Взгляды западников на культуру рельефно отложились в «Парижских письмах» (1863) Павла Васильевича Анненкова (1813-1887), в публицистике Василия Петровича Боткина (1811-1869), в сочинениях историка Константина Дмитриевича Кавелина (1818-1885). Что касается славянофилов, то среди них наиболее культурологически примечательные работы принадлежат Ивану Васильевичу Киреевскому (1806-1856) и Алексею Степановичу Хомякову (1804-1860). Между этими двумя соратниками по славянофильскому лагерю возникла полемика, непосредственно касавшаяся вопросов культуры. И. В. Киреевский опубликовал статью «О характере просвещения Европы и его отношении к просвещению России» (1852). Он утверждал в ней, что в русском обществе господствуют в отличие от западного внутреннее убеждение, единство, дух общины. На Западе, по Киреевскому, преобладает рассудочная и расчетливая культура, восходящая к Древнему Риму, на Востоке — мистическое созерцание, чувство единения с Богом, целостность религиозного восприятия, присущие православию и воспринятые славянством. Во многом соглашаясь с автором этой статьи, А. С. Хомяков в то же время не приемлет его категоричности и по ряду позиций возражает ему. В частности, он выступает против полного отрицания Киреевским западной культуры и признает, что человечество обязано ей многими замечательными памятниками искусства и философии, имеющими непреходящее значение 6 .
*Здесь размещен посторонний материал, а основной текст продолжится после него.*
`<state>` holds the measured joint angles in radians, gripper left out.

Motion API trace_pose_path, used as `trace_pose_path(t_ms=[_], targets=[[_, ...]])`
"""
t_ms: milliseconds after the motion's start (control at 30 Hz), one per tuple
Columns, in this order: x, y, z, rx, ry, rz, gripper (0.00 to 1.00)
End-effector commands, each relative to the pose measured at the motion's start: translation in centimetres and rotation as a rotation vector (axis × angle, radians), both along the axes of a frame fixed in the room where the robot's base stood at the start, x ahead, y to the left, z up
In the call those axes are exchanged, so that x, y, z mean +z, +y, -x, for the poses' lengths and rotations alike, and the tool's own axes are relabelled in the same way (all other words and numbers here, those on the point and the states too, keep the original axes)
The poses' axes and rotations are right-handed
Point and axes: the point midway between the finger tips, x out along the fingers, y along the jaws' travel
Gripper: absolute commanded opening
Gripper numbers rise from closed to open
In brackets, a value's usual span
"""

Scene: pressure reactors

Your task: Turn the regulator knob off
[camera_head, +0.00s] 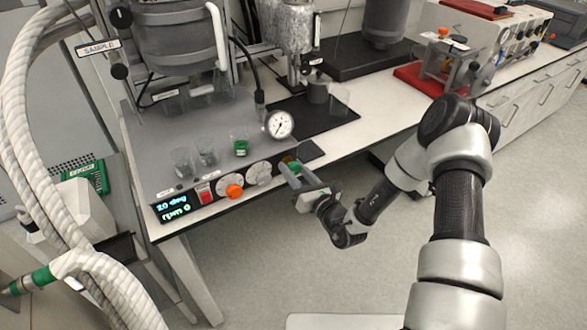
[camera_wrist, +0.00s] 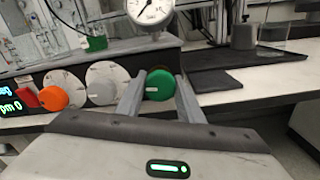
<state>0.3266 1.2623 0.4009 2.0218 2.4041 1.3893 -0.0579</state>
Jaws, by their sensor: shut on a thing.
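The control panel (camera_head: 215,195) on the bench front carries a row of knobs. The green knob (camera_wrist: 158,85) is at its right end, with a pale mark on its face. In the wrist view it sits between the two fingers of my gripper (camera_wrist: 160,86), which is shut on it. In the head view my gripper (camera_head: 288,168) reaches the panel's right end from the front right, and its fingers partly hide this knob. To the left are a grey knob (camera_wrist: 102,92) and an orange knob (camera_wrist: 54,98). I cannot read a label naming the regulator knob.
A round gauge (camera_head: 279,124) stands just above the panel. Glass beakers (camera_head: 205,153) and a small green container (camera_head: 240,146) stand behind it. A lit display (camera_head: 174,208) and red switch (camera_head: 205,194) are at the left. The floor in front is clear.

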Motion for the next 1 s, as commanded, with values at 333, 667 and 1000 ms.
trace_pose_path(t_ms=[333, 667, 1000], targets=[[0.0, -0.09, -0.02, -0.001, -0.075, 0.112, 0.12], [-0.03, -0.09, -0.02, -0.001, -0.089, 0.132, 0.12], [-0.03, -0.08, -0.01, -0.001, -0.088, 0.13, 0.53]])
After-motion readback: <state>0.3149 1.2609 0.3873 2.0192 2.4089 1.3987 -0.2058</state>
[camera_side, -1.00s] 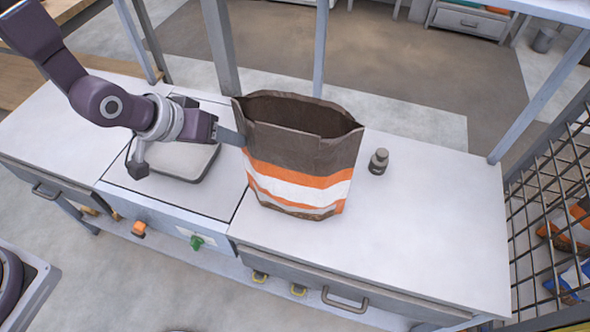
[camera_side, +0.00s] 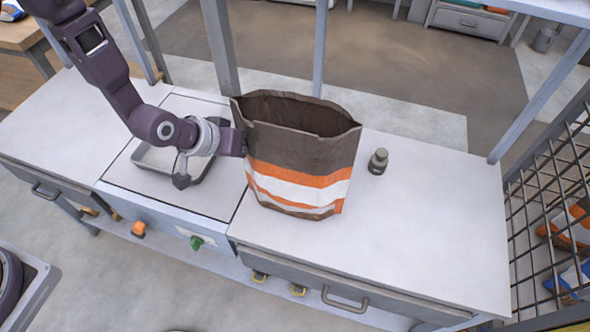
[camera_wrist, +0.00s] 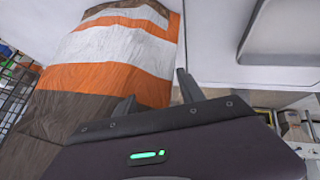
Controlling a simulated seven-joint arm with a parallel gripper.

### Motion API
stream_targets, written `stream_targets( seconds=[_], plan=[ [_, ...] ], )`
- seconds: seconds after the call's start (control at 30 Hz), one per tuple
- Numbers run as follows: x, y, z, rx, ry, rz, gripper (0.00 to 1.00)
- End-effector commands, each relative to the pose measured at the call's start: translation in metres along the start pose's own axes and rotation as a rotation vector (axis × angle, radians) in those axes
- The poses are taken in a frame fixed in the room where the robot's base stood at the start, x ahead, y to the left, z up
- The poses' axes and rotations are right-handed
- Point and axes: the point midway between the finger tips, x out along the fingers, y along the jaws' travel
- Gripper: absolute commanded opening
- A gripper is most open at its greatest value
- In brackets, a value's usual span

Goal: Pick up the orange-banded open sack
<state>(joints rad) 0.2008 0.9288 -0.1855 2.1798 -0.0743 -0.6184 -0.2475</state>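The orange-banded open sack (camera_side: 300,165) stands upright on the bench in the side view. It is brown with orange and white bands, and its mouth is open at the top. It also fills much of the left of the wrist view (camera_wrist: 110,50). My gripper (camera_side: 243,143) is at the sack's left side, below the rim, with its fingertips largely hidden by the sack. In the wrist view my gripper's fingers (camera_wrist: 154,88) stand apart, with part of the sack's side between them in the picture. I cannot tell whether either finger touches it.
A small grey weight-like object (camera_side: 379,161) stands just right of the sack. A shallow metal tray (camera_side: 205,165) lies on the bench under my wrist. A wire mesh guard (camera_side: 545,215) stands at the far right. The bench right of the sack is mostly clear.

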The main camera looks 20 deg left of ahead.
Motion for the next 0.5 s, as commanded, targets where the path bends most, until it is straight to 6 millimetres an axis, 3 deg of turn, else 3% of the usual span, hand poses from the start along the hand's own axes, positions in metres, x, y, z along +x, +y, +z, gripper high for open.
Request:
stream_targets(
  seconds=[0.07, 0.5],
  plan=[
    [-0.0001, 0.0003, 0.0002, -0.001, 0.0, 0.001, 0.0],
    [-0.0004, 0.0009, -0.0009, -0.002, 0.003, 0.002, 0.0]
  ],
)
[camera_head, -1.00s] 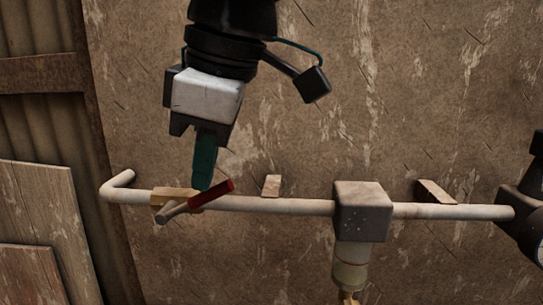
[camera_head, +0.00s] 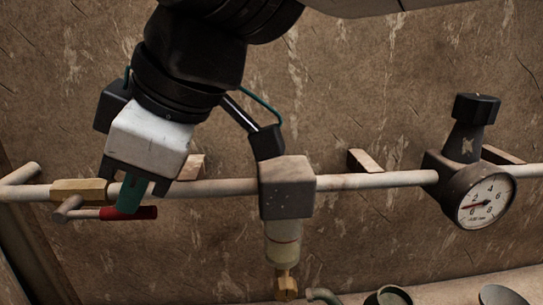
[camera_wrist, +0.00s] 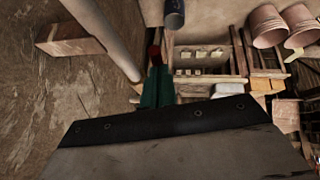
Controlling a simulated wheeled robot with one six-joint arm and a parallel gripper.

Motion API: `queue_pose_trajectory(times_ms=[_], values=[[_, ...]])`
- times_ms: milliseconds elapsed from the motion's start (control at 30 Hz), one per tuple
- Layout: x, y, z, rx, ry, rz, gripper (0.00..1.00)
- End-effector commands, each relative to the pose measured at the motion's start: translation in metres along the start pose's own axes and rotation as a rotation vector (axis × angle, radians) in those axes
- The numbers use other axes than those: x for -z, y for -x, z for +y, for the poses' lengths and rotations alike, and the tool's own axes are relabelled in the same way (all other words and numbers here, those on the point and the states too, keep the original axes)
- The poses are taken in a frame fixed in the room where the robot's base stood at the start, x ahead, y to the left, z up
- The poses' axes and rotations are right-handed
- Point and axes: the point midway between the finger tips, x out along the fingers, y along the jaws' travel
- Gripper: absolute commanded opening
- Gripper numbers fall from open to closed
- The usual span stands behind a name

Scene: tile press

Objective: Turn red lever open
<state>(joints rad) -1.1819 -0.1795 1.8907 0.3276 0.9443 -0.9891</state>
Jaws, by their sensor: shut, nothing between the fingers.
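The red lever (camera_head: 129,213) is on a brass valve body (camera_head: 79,191) at the left of a pale pipe. Its grey arm and red grip lie nearly parallel to the pipe, just below it in the head view. My gripper (camera_head: 130,205) has its green fingers shut with nothing between them. The fingertips overlap the red grip from above; whether they touch it I cannot tell. In the wrist view the red grip (camera_wrist: 153,51) shows just beyond the fingertips (camera_wrist: 156,68).
A grey block (camera_head: 287,188) with a clear cup hangs mid-pipe. A pressure gauge (camera_head: 485,201) with a black knob is at the right. Wooden brackets (camera_head: 364,161) stand behind the pipe against the brown wall. Round containers (camera_head: 388,296) are at the bottom right.

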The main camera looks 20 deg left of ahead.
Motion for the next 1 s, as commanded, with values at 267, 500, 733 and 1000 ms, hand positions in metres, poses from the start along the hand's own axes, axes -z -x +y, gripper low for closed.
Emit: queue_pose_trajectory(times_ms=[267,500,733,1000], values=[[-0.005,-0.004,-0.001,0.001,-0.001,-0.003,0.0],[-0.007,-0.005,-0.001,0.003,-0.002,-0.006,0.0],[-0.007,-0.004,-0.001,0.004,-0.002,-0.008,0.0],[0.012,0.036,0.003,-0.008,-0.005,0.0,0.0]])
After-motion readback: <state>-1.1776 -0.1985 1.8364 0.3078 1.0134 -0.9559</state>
Несомненный интерес представляют культурологические воззрения неославянофила Константина Николаевича Леонтьева (1831-1891). Этот крупный философ, писатель и публицист рассматривал культуру как «цветущую сложность», но признавал, что пора культурно-исторического цветения выпадает на тот или иной народ лишь один раз и никогда не повторяется дважды. Леонтьев прозрел грядущую глобализацию и предсказал, что процесс смены культурно-исторических типов сменится унификацией всего мирового пространства, стиранием границ между народами и культурами, и это обернется неисчислимыми бедствиями, сопоставимыми с «концом света». Несмотря на славянофильские убеждения Леонтьев в своих сочинениях не придерживался панславистской этнической ориентации, как не считал православие более «культурородной» религией, чем, например, ислам7.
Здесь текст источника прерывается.